Asum Ahensan, Minister For Chieftaincy Affairs
Parliament yesterday approved Customary Laws on the line of succession of 11 traditional areas.
The codification of the customary laws on succession provides the needed guiding principles to deal with chieftaincy disputes.
The instruments on the Customary Laws are in respect of Nkoranza, Sunyani, Atebubu, Yeji, Prang and Drobo traditional areas, all in the Brong -Ahafo Region, Lower Axim traditional area in the Western Region, Gonja traditional area in the Northern Region, Kaleo traditional area in the Upper West Region and Kpone traditional area in the Greater Accra Region.
The instruments are intended to serve as a good source of information for the promotion of the country’s cultural heritage, as well as academic material for the study of customary law in the country’s educational institutions and also for further research into subjects to enhance customary laws relating to lines of succession in traditional areas.
The key provisions of the Instruments include succession and system of inheritance, election or selection of candidates to stools/skins, kingmakers, destoolment/de-enskinment offences, completion of destoolment/de-enskinment and autonomy of stools/skins.
Presenting the report of the Subsidiary Legislation Committee on the declaration of the Customary Laws, the chairman Kwame Osei-Prempeh said the committee observed that lack of legislation on succession to stools/skins accounted for most of chieftaincy disputes in the country adding that it had been extremely difficult for the relevant state institutions to deal with cases in traditional areas where different versions of customary law rules on succession existed.
Mr.

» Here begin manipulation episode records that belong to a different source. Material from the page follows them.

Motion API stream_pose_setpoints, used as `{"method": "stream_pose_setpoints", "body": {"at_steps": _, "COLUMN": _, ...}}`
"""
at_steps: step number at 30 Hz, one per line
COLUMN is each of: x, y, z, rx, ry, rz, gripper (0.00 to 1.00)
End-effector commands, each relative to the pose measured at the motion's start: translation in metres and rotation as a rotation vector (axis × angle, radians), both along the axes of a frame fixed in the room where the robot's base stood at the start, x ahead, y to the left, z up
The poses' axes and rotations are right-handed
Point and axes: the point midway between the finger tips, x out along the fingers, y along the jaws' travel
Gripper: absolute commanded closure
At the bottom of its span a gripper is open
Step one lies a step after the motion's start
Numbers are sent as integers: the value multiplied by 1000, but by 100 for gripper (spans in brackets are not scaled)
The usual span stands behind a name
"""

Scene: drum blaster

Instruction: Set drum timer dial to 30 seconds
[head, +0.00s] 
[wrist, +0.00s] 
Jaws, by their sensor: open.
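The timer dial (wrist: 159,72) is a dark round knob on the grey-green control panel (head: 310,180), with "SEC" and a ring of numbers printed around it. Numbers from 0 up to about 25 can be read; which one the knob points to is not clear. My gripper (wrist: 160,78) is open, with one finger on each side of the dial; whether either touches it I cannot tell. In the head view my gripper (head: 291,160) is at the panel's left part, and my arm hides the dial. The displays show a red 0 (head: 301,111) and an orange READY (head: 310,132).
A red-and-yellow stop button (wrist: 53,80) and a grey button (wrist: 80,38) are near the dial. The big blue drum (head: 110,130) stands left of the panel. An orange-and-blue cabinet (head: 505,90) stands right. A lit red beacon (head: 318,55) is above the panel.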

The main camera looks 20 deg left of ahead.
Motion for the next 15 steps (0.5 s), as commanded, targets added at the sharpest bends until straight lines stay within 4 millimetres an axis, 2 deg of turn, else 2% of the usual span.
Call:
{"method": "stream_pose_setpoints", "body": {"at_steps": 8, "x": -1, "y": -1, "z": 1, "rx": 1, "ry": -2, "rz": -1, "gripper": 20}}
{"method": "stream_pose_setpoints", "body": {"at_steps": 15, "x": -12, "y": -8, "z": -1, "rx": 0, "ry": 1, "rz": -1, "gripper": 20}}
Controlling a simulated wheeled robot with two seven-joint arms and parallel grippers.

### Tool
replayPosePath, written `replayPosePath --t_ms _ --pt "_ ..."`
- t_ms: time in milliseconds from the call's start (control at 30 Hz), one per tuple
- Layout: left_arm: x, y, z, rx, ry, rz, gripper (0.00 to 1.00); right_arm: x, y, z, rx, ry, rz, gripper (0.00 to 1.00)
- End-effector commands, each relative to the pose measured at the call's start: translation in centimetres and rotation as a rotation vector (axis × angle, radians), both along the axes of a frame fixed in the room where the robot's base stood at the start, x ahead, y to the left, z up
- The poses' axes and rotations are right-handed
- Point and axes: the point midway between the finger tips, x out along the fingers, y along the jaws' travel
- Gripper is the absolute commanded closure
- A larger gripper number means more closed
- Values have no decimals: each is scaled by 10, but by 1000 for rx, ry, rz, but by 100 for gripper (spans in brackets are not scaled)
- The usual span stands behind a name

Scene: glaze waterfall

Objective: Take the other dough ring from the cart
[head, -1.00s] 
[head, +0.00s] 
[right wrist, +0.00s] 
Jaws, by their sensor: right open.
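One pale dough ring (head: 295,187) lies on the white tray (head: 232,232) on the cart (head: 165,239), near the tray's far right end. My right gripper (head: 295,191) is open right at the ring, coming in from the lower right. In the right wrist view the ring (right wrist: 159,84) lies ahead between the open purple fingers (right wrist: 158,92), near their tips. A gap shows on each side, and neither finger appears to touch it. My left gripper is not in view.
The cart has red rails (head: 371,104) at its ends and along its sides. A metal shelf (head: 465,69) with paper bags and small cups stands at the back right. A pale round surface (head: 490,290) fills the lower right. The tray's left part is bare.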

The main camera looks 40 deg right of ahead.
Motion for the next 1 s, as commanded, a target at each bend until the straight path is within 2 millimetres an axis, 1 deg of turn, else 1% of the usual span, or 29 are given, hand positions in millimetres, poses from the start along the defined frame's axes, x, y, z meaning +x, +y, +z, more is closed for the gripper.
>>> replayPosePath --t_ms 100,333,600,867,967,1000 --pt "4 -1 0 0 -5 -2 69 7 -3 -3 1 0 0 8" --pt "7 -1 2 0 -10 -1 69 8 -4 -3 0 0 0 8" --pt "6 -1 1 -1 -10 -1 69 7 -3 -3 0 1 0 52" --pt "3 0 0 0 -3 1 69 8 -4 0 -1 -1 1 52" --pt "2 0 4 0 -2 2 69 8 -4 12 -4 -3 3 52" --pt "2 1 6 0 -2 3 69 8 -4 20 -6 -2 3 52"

Osei-Prempeh said the committee deemed the instruments as important pieces of legislation and therefore urged the government to provide funds to the National House of Chiefs to complete the exercise to cover the whole country so that chieftaincy conflicts do not affect national development.
Giving background, to the exercise Mr Osei-Prempeh said in accordance with section 51of the Chieftaincy Act 2008(Act 759), the National House Of Chiefs started the collection and collation of data on lines of succession to stool/skins in the country through the holding of stakeholders workshops country wide
He said reports from field officers for the exercise were submitted to the steering committee of the National House of Chiefs for collation and onward submission to the traditional councils through Regional House of Chiefs for verification and validation.
Subsequent to the verification, the concerned traditional councils adopted resolutions in support of the findings of the National House of Chiefs; Mr. Osei-Prempeh said adding that these processes had culminated in the introduction to Parliament of the Instruments for ratification.